The Difference Between Cost and Value in Advertising
A lesson all marketing professionals must learn
A lesson all marketing professionals must learn
The one piece of advice I’d give to any marketing professional is to understand the significant difference between cost and value — both inside and outside of work.
Value is when something has perceived importance, usefulness, or monetary worth. It’s also what we give out in our actions and behaviours, and in the choices we’re seen to make.
Practically, as a marketing consultant, I give value to everything. Whether it be clients, brand advocates, customers, or digital and experiential activity.
I crunch the numbers on web traffic, engagement, and shopping cart abandonment to predict how much we’d make with each penny we’d spend. Anything more is a bonus, but it should never be less.
A Lesson for You When Advertising
When starting a business or new venture, people often see the cost and value as aligned. “I’m paying £5,000 for this ad, so I’m absolutely going to make at least £5,000.”
This is false.
I am not a professional mathematician, but I do understand that conversion rates on past activity give people like you and me a scalable indicator for any repeated action.
Every brand advocate or advertiser should be paid on a prediction for ROI (Return on Investment). If it’s out of your budget and you don’t have money to risk, don’t use their service.
Remember: The price is what they want you to pay, not what it’s worth.
Think hard about that next time you buy a sponsored post, advert, or email blast.

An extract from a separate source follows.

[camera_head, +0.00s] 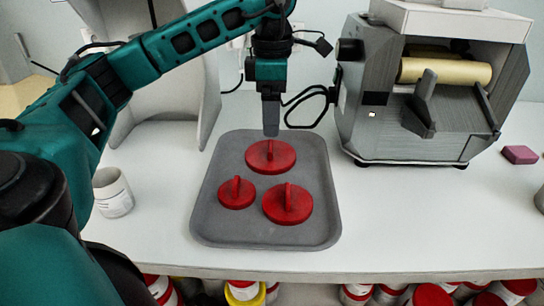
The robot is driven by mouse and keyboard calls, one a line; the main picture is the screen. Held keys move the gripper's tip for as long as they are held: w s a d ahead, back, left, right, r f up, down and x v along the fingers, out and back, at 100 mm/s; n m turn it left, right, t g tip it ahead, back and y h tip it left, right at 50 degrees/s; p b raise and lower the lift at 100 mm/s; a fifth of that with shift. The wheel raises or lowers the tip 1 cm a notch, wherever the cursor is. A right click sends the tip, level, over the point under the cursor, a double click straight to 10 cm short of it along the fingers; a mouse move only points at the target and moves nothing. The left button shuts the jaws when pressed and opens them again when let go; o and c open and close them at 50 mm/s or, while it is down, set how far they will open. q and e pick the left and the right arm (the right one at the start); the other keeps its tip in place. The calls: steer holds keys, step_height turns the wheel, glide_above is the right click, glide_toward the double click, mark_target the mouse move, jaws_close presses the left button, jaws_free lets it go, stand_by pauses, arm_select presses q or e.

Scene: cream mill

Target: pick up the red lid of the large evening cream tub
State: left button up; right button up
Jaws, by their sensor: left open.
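Three round red lids with upright grip fins lie on a grey tray (208,218). One wide lid (258,160) lies at the back of the tray. A smaller lid (228,199) lies at the front left. Another wide lid (277,211) lies at the front right. I cannot tell by any label which belongs to the large evening cream tub. My left gripper (271,130) points down just above the back lid's fin, open and empty; its fingers are seen edge-on. Whether it touches the fin is unclear. My right gripper is out of view.
A white labelled tub (113,194) stands left of the tray. A grey machine with a gold roller (445,71) stands at the back right, near a purple block (520,155). Red-lidded tubs (429,295) sit below the counter's front edge.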

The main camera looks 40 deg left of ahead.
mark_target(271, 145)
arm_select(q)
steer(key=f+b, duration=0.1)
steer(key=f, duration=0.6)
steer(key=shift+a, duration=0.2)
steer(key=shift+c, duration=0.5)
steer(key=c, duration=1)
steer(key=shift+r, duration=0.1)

They want £5,000 to send it to their 5,000 email addresses. Sounds fair, but what’s their open rate?
Let’s say the average is 8%. Now that’s 400 customers who will see those emails, not 5,000. So where you were paying £1 per potential customer, now you’re paying £12.50 per potential customer. Yikes!

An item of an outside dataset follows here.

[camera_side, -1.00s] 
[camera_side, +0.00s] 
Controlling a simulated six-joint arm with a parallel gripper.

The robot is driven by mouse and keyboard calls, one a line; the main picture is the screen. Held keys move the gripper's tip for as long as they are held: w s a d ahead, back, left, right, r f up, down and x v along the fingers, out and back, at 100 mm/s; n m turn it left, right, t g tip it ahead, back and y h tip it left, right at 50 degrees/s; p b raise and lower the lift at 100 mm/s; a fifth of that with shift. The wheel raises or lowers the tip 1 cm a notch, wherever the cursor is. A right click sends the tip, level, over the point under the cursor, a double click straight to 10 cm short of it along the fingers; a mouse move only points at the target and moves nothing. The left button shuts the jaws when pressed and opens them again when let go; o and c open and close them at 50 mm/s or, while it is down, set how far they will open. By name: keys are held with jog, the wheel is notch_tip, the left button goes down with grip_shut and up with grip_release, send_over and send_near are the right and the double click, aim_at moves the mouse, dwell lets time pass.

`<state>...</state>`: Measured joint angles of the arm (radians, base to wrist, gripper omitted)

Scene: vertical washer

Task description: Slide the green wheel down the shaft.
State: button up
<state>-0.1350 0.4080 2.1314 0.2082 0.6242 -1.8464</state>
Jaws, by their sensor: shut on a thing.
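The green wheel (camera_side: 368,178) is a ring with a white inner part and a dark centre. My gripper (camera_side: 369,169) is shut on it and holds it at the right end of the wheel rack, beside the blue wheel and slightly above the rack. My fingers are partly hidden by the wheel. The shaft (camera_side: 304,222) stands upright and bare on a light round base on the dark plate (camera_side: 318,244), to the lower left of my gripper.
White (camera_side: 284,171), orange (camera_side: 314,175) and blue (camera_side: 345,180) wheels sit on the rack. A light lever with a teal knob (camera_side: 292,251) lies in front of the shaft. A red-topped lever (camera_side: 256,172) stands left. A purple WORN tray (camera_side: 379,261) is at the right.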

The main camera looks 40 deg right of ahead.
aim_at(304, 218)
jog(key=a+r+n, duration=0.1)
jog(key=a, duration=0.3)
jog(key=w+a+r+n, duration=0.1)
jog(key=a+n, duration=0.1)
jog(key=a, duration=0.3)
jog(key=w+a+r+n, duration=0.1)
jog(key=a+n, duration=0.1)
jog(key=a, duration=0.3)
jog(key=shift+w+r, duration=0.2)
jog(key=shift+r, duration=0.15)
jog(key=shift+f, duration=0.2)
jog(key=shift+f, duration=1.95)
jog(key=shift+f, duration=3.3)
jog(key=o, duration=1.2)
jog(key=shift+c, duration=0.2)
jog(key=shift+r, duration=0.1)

If they value their list at £1 per customer, the most I’d be willing to pay them for that email blast or ad is £400. Honestly, that’s its value.
The same works for magazines with huge readerships. It sounds good, but the likelihood is a small fraction of that number will ever see your ad.
By looking at your conversion rate for your website or store you’ll be able to work out how much you’d stand to make from customers seeing your ad. Be conservative. It’s better to underestimate and be pleasantly surprised.
Here’s a Simple Visual Breakdown
You spend £5,000 on a sponsored email blast with an influencer. (5,000 sends)
17% open. That’s 850 people.
10% of that 850 people click through. It’s a good email after all.
Your website converts at 3% on average. That’s 15 sales you’ve made.
Your average order value is £100. You’ve made £1,500.
But you spent £5,000. So that’s a net loss of £3,500. Sorry! It wasn’t worth it.
Know what your products are worth, question the value you’re getting when purchasing advertising, and predict or forecast your ROI — always.
Any marketing activity you do should be unapologetically analytical because: Cost and value are two different things.
This Is Also True for Your Personal Interactions
High-value friends, family, and clients deserve more of your time. You can work this out with Pareto’s law. Which 20% of people will bring you 80% of your happiness, support, and opportunities?
Cut low-value interactions out of your life and business. They only serve to take up 80% of your time and patience for 20% of the reward.